This work presents the processing and analysis of Mapbox Movement data for the purposes of extracting features and insight for automated school mapping. This work is developed under Giga, a global initiative by UNICEF-ITU to connect every school to the internet by 2030.
Obtaining complete and accurate information on schools locations is a critical first step to accelerating digital connectivity and driving progress towards SDG4: Quality Education. However, precise GPS coordinate of schools are often inaccurate, incomplete, or even completely non-existent in many developing countries. In support of the Giga initiative, we leverage machine learning and a combination of remote sensing and auxillary data to accelerate school mapping. We hypothesize that mobile device timeseries data could be valuable in helping to deilineate between building types for our AI models, thereby reducing the number of False Positives and wasteful use of ground-based validation resources.
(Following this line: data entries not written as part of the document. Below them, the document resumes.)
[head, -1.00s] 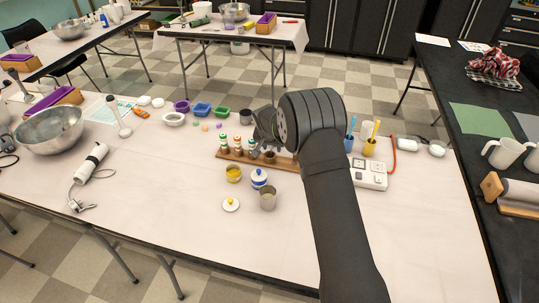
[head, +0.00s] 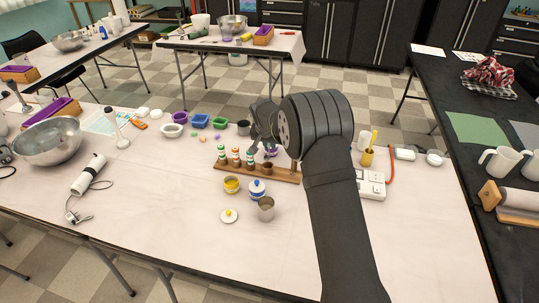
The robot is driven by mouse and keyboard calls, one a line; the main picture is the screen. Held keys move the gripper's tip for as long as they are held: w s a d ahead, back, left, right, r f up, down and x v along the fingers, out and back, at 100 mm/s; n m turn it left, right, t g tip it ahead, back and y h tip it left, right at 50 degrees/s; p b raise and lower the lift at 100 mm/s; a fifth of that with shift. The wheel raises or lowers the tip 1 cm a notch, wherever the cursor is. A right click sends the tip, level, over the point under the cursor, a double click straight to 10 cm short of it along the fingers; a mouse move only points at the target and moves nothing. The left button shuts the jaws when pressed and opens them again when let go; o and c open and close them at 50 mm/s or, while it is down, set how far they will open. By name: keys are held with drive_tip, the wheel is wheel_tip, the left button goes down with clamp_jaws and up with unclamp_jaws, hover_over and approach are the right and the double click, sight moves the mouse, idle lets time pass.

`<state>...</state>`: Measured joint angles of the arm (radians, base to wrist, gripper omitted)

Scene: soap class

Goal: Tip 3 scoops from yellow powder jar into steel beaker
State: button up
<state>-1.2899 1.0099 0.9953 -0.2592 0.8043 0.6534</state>
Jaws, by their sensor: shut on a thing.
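The yellow powder jar (head: 231,186) stands open on the white table, with yellow showing inside. A white lid with a yellow knob (head: 228,215) lies in front of it. The steel beaker (head: 266,210) stands upright to the right of the jar, its inside not clear. My gripper (head: 268,142) is above the wooden rack, behind the jar and beaker. It is shut on something mostly hidden by the fingers and wrist. A small purple bit (head: 271,153) shows just below it; I cannot tell whether it is held.
A blue-and-white lidded jar (head: 257,190) stands between the yellow jar and beaker. Several bottles stand in the wooden rack (head: 285,174). Small bowls (head: 200,121) sit behind. A power strip (head: 371,184) and yellow cup (head: 367,158) are right.

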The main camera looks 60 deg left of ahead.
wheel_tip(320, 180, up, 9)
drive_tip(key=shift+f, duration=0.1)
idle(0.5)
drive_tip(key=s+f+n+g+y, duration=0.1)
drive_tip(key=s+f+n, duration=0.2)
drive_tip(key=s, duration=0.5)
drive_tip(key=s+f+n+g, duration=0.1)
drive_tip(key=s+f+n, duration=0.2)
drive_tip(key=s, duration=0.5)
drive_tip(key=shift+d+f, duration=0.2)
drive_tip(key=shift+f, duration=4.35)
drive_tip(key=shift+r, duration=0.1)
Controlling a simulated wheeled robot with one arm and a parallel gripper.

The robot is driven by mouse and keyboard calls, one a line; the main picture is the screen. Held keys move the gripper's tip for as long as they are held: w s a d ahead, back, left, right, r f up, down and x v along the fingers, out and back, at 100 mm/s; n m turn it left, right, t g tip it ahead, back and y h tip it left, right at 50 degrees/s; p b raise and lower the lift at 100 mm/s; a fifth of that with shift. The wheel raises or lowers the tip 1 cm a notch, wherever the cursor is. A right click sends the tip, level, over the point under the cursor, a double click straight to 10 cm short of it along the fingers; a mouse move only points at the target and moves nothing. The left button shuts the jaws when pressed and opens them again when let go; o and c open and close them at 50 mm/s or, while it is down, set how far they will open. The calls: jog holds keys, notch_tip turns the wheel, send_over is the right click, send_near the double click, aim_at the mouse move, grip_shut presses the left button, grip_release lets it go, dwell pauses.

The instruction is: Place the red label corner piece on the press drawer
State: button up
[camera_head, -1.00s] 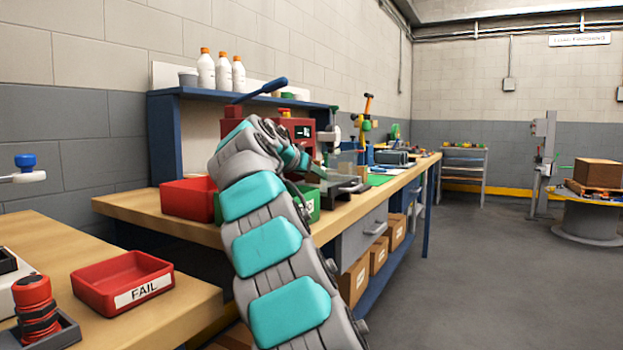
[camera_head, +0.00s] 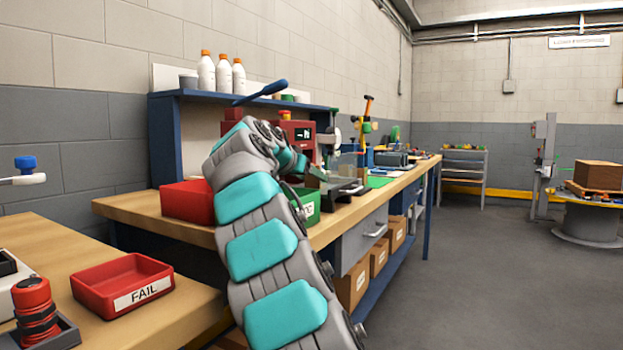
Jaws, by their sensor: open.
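The red press (camera_head: 302,134) with a small display stands on the wooden bench, partly behind my arm. A grey metal part (camera_head: 350,186) sticks out low at its front; it may be the press drawer, but I cannot tell for sure. My gripper (camera_head: 317,174) is at the far end of my teal and grey arm, in front of the press and close to the grey part. It is small and partly hidden, and its jaws are open. I cannot make out the red label corner piece; it may be hidden by my arm or too small to see.
A red bin (camera_head: 188,202) and a green bin (camera_head: 310,208) stand on the bench beside my arm. A red FAIL tray (camera_head: 125,283) sits on the nearer table. A blue shelf (camera_head: 165,140) with white bottles rises behind.

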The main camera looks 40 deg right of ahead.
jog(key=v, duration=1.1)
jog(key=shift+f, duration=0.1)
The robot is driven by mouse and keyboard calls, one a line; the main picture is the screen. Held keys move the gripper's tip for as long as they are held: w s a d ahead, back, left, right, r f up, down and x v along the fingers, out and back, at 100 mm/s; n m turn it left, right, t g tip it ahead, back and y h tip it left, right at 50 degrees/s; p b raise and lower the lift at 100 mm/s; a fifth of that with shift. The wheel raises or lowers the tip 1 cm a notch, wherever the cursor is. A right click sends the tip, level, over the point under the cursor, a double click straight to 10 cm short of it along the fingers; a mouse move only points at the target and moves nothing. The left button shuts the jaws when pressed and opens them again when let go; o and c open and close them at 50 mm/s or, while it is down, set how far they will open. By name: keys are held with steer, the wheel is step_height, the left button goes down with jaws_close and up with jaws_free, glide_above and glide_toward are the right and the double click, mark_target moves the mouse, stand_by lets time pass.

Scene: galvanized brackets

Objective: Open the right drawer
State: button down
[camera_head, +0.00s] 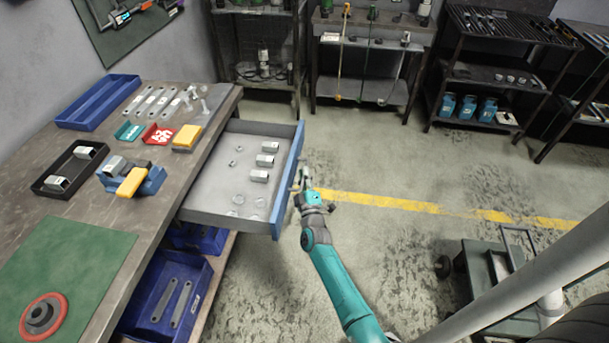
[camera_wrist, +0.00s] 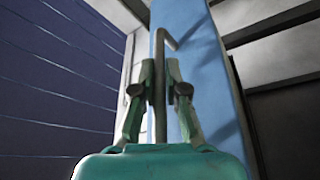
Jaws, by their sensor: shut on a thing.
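The drawer (camera_head: 219,207) with a blue front (camera_head: 288,186) stands pulled out from the workbench. It holds several small metal brackets and round clear pieces. In the wrist view the blue front (camera_wrist: 205,75) fills the middle, with a thin grey bar handle (camera_wrist: 160,70) on it. My gripper (camera_head: 303,185) is at the outer face of the drawer front. In the wrist view my gripper (camera_wrist: 160,88) has its two fingers on either side of the handle bar, shut on it. The head view shows the handle only poorly behind the fingers.
The workbench (camera_head: 85,215) carries a blue tray (camera_head: 98,103), a black tray (camera_head: 70,170), several brackets and a green mat (camera_head: 64,265). Blue bins (camera_head: 170,290) sit below it. Open floor with a yellow line (camera_head: 390,202) lies right of the drawer. A dark cart (camera_head: 490,275) stands at lower right.

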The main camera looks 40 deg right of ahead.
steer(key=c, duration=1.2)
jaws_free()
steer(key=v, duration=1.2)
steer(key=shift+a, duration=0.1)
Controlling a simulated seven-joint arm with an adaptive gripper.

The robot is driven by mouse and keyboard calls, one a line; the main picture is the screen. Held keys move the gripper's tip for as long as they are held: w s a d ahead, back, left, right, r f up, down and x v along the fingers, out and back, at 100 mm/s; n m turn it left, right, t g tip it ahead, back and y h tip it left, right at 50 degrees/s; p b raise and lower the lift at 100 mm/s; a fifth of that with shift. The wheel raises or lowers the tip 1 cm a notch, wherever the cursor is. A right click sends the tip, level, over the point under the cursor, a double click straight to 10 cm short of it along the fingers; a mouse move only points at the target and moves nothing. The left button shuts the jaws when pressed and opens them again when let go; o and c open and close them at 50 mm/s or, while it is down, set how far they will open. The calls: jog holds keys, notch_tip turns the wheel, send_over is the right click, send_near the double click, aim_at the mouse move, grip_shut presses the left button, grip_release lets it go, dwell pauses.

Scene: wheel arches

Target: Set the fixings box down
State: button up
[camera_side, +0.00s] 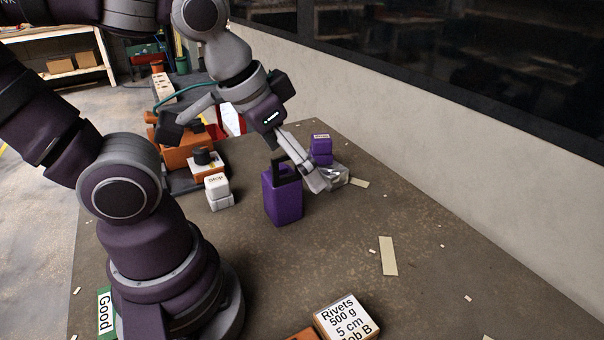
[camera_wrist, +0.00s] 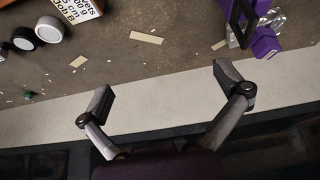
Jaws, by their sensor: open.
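A box with a white label reading "Rivets 500 g 5 cm Job B" (camera_side: 346,319), likely the fixings box, is at the front edge of the side view, partly cut off. It also shows at the top left of the wrist view (camera_wrist: 80,10). What lies under it is hidden. My gripper (camera_side: 243,157) is wide open and empty, above the back of the table and well away from that box. In the wrist view, its two fingers (camera_wrist: 165,88) are spread over the table edge and pale wall, with nothing between them.
A purple container with a black handle (camera_side: 283,203) stands close below one finger. Behind it are a smaller purple box (camera_side: 321,152) and a clear item. White blocks (camera_side: 218,190) and an orange machine (camera_side: 178,152) are left. The table's right side is mostly clear, with scraps.

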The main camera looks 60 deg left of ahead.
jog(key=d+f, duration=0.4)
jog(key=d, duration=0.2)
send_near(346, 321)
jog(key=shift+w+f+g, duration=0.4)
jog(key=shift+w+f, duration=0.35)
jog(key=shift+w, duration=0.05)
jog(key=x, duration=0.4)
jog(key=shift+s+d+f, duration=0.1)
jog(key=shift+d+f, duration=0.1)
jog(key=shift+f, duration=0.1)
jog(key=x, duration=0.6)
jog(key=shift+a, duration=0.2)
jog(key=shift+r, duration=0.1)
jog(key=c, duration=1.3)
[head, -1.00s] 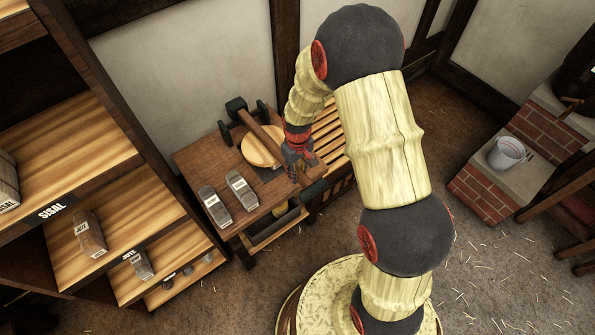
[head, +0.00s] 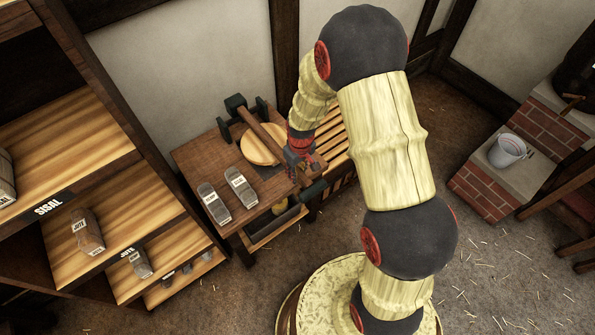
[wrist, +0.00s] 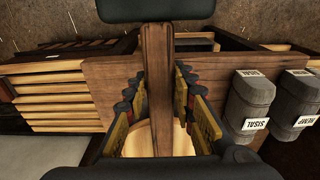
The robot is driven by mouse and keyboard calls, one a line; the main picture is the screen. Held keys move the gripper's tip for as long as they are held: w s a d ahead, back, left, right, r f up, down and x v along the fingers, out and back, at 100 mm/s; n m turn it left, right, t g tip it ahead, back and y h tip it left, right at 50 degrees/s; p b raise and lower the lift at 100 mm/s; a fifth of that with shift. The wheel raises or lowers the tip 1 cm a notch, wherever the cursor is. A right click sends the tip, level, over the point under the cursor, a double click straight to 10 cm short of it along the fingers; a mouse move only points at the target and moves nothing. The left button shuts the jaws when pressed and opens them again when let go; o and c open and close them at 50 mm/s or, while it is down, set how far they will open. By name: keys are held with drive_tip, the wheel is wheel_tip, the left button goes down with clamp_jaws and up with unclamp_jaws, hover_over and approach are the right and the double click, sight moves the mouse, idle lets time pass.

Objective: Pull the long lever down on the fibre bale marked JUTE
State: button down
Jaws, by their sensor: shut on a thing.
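The long lever (head: 262,129) is a brown wooden bar. It runs from a dark pivot (head: 236,105) at the back of the bench, over a pale round disc (head: 258,150), towards the bench's front edge. A dark crosswise grip (head: 313,190) shows near its front end. My gripper (head: 302,160) is at the front part of the lever. In the wrist view the lever (wrist: 158,65) lies between the yellow-padded fingers, and my gripper (wrist: 158,100) is shut on it. Two grey bales on the bench read SISAL (wrist: 250,98) and HEMP (wrist: 293,100). I see no JUTE bale under the lever.
The bench (head: 190,160) stands against the wall, with a slatted section (head: 335,137) at its right. Shelves at the left hold bales, including one apparently labelled JUTE (head: 87,230). A bucket (head: 507,151) stands on brickwork at the right. The floor between is open.

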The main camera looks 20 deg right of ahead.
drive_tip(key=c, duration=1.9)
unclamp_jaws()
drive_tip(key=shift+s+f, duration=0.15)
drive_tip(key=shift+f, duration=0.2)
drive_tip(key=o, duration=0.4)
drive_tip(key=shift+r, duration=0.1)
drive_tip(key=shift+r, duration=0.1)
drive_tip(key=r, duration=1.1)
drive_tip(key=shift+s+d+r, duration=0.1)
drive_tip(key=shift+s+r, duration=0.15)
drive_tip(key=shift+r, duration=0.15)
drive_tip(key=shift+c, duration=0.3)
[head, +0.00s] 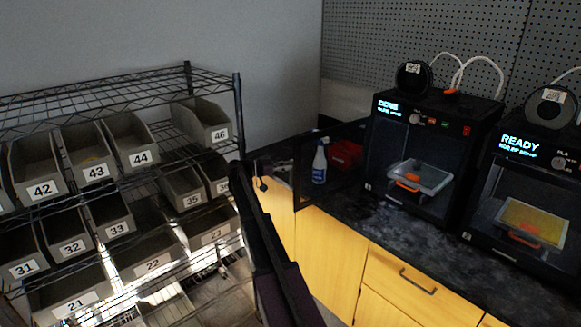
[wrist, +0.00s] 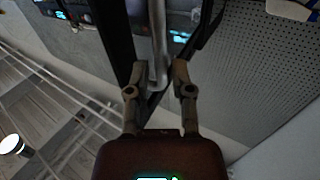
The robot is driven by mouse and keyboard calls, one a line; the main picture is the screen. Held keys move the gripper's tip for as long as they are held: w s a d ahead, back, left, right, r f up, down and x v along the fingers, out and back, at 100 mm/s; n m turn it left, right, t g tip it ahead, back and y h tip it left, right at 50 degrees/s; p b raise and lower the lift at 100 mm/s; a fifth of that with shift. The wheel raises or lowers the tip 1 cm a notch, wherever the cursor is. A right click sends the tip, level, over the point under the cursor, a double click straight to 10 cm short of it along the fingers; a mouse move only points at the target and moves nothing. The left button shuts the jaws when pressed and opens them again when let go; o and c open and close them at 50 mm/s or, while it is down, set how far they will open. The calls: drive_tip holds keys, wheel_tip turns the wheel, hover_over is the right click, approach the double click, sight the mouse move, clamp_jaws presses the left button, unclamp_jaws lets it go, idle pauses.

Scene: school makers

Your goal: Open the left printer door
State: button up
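The left printer (head: 380,145) is black and its screen reads DONE. Its front is uncovered, showing a bed with an orange part inside. Its dark see-through door (head: 301,180) stands swung out to the left, over the counter's front edge. My gripper (head: 248,178) is beyond the door's outer edge, in front of the shelf, and small and dark in the head view. In the wrist view, the fingers of my gripper (wrist: 159,70) stand apart on either side of a grey bar-shaped handle (wrist: 158,45). I see no clear contact with it.
The right printer (head: 512,165) reads READY and its front looks closed. A spray bottle (head: 320,162) and a red box (head: 346,154) stand on the counter (head: 400,225) behind the door. A wire shelf (head: 238,115) with numbered bins stands close to my gripper on the left.

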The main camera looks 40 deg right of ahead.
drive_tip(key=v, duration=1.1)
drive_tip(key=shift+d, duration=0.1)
This work aims to support government agencies and connectivity providers in improving school location data to better estimate the costs of digitally connecting schools and plan the strategic allocation of their financial resources.
Official documentation from MapBox can be found at Mapbox Documentation. We use hourly weekday, weekend Mapbox activity index data, which is a Mapbox proprietary movement indicator that reflects the level of activity in the specified time span and geographic region.
KMeans_Clustering.ipynb
notebook for clustering samples via KMeans method.
AdminZones_Clustering.ipynb
notebook for clustering samples via administrative boundaries according to geoBoundaries.
Buffer_Intersection.ipynb
notebook for adding Mapbox mobility data to school/non-school samples according to user-defined buffer extent (in meters).
Point_Intersection.ipynb
notebook for adding Mapbox mobility data to school/non-school samples according to direct intersection with Mpabox quadkey or by taking the nearest Mapbox mobility point to the aoi.
TimeSeries_Feature_Generation.ipynb
notebook for generating movility data features to be used by ML classifier.
Plotting_Samples.ipynb
notebook for generating plots of Top 5 AOIs per sample type and median activity index per cluster.